■ **Recorded information**:

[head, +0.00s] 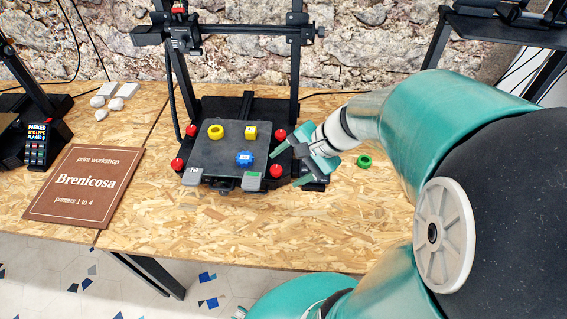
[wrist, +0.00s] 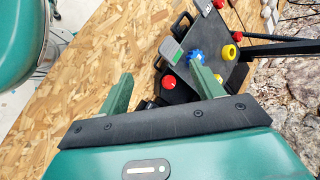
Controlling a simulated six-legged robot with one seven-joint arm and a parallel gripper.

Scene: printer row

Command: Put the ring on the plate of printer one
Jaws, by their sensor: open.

■ **Task brief**:
Answer with one number only: how many lines above contain the word "printer".

■ **Answer in full**:
2